Produce word for word the lines of the data below running from the one that has "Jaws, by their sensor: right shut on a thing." to the one that has "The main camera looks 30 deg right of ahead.", inclusive, and no others.

◆ Entries shown ◆
** BEGIN **
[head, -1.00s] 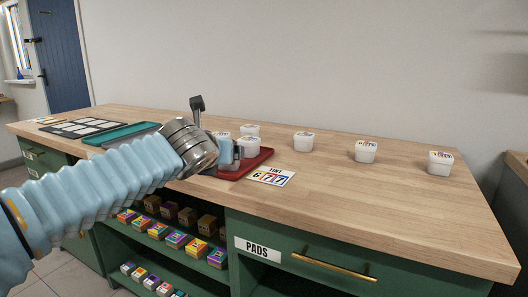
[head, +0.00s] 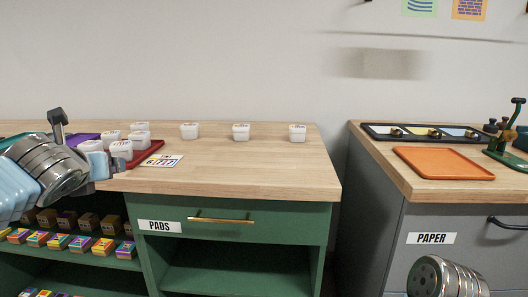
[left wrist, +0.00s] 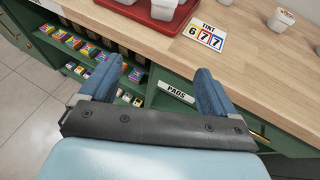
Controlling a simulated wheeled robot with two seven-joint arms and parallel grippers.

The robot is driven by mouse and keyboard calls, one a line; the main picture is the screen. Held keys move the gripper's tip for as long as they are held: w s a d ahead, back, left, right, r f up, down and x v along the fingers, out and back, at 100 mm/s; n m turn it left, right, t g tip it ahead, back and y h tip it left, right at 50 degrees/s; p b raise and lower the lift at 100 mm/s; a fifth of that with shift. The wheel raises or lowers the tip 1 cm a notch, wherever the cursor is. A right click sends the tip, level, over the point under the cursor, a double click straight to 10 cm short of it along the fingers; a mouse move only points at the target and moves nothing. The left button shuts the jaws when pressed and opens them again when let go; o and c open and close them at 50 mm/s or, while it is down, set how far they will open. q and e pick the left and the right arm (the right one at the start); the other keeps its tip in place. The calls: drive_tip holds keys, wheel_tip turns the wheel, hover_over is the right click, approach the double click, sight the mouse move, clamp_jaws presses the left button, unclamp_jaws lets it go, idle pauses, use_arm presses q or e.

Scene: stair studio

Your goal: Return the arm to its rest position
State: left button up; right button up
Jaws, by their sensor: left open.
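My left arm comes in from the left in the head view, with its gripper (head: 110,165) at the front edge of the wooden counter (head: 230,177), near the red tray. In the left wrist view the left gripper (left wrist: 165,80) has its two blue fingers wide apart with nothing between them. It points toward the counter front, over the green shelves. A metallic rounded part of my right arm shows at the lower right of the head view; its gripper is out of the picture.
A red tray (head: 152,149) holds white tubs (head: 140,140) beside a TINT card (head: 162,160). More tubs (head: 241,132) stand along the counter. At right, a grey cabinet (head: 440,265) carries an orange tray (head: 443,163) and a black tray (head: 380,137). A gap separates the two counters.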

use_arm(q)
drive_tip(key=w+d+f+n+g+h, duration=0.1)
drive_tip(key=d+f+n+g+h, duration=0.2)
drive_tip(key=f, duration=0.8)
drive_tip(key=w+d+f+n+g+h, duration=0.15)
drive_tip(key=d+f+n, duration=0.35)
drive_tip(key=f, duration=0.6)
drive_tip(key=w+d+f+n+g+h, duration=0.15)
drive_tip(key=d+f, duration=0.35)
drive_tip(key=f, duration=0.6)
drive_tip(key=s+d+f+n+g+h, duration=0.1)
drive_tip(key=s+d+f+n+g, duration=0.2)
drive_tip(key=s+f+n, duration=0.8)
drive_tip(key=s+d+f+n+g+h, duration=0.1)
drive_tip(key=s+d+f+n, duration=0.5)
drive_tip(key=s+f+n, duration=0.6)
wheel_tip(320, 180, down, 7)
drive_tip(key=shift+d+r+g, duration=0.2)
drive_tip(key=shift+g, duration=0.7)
** END **
** BEGIN **
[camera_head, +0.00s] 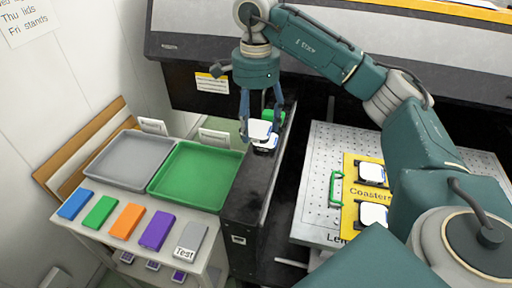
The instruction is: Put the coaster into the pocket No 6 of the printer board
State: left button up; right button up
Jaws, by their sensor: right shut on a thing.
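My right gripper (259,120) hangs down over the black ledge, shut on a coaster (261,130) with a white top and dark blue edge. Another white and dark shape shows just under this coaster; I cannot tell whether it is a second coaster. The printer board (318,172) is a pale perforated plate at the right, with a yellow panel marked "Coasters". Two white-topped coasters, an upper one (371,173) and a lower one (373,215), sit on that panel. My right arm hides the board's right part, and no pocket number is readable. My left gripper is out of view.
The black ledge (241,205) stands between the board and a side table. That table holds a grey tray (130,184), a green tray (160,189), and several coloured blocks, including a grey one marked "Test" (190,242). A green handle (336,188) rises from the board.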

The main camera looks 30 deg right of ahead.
** END **
◆ Result of the exercise ◆
Jaws, by their sensor: right shut on a thing.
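My right gripper (259,120) hangs down over the black ledge, shut on a coaster (261,130) with a white top and dark blue edge. Another white and dark shape shows just under this coaster; I cannot tell whether it is a second coaster. The printer board (318,172) is a pale perforated plate at the right, with a yellow panel marked "Coasters". Two white-topped coasters, an upper one (371,173) and a lower one (373,215), sit on that panel. My right arm hides the board's right part, and no pocket number is readable. My left gripper is out of view.
The black ledge (241,205) stands between the board and a side table. That table holds a grey tray (130,184), a green tray (160,189), and several coloured blocks, including a grey one marked "Test" (190,242). A green handle (336,188) rises from the board.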

The main camera looks 30 deg right of ahead.

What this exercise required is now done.